Generalizations are closely related to expectations. If something happened in the past, it will happen again. If we perform poorly in a competition or against a specific team, the same result will occur the next time around.
So what is the big deal?
Unrealistic or excessively high expectations are based on the idea of perfection which is often rooted in fear. They focus on the outcome of an event so intently that as a result, a player will feel unhealthy pressure to achieve that outcome. THEY LIMIT BELIEF WHICH IS THE FOUNDATION OF CONFIDENCE. These types of expectations are the source of self-destruction in sports. They suck the life out of confidence. Most successful athletes and teams naturally have high expectations for their performance. And they usually increase as you become more successful. We start to demand more of ourselves and each other. This way of thinking just then becomes the norm. And why shouldn’t you expect great things from yourself???

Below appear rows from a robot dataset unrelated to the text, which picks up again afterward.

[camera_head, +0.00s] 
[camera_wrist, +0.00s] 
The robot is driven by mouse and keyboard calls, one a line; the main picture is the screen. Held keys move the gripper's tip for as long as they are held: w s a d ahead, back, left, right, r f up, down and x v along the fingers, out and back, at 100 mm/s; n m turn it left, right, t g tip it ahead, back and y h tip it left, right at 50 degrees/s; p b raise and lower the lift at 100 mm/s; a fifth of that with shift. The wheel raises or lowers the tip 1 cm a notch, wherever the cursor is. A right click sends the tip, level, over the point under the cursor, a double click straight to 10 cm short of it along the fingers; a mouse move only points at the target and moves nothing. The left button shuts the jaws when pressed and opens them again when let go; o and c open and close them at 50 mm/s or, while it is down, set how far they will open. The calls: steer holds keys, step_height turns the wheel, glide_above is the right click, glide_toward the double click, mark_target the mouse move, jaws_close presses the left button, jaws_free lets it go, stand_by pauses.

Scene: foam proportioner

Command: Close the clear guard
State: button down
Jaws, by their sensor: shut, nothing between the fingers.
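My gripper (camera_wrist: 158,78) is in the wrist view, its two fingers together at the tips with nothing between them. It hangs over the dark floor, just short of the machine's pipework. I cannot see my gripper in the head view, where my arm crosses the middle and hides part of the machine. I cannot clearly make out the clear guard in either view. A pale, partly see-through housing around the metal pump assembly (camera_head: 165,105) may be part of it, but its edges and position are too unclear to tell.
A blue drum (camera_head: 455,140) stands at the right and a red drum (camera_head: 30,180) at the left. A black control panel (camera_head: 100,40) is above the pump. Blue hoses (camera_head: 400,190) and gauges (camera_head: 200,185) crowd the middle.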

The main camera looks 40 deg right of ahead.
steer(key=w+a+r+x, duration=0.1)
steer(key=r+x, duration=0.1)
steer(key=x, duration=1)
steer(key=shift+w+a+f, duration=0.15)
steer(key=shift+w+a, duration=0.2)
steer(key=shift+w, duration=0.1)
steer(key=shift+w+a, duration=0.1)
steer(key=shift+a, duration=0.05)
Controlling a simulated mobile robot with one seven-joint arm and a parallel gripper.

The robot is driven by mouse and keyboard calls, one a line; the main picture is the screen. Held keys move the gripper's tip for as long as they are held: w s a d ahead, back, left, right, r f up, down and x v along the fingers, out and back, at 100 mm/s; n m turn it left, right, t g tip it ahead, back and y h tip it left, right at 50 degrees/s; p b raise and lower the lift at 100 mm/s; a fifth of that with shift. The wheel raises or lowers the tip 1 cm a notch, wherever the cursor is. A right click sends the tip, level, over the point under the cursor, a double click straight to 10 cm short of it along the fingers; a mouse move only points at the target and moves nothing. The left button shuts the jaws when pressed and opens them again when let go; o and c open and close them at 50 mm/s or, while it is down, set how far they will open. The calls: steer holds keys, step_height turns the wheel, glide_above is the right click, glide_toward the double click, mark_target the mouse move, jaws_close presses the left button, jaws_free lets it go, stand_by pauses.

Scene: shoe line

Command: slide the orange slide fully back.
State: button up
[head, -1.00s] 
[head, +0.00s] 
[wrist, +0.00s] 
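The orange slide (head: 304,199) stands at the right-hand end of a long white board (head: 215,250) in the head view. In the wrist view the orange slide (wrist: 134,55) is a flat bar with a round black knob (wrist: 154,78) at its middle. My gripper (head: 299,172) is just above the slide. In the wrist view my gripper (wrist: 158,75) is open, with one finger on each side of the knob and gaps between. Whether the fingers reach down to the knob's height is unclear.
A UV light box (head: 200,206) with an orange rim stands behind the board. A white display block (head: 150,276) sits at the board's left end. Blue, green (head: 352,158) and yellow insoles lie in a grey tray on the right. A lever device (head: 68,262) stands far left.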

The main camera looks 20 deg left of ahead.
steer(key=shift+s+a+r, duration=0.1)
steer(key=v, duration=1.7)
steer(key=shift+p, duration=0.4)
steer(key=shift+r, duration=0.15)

Well, no! First, they set us up for pass/fail or win/lose proposition. You either achieve these excessively high expectations or you don’t. There is no middle ground. You set yourself to fail before the game even happens. For example, how about the striker who expects/demands to score a goal every game? When they don’t score, that game is considered an individual loss even the team may win.
Expectations cause athletes to self-sabotage. This then naturally drains our confidence. Excessive high expectations hold athletes back from developing high levels of confidence. The higher expectations become, the more they resemble impossible perfection. We get frustrated. We don’t have fun playing. How could you really if every time you play you lose. This is where we have to pay attention. We as high performance athletes and coaches want to have a loving and healthy relationship with competition. We want to embrace competition, we look forward to it. It stems from our relationship with expectations.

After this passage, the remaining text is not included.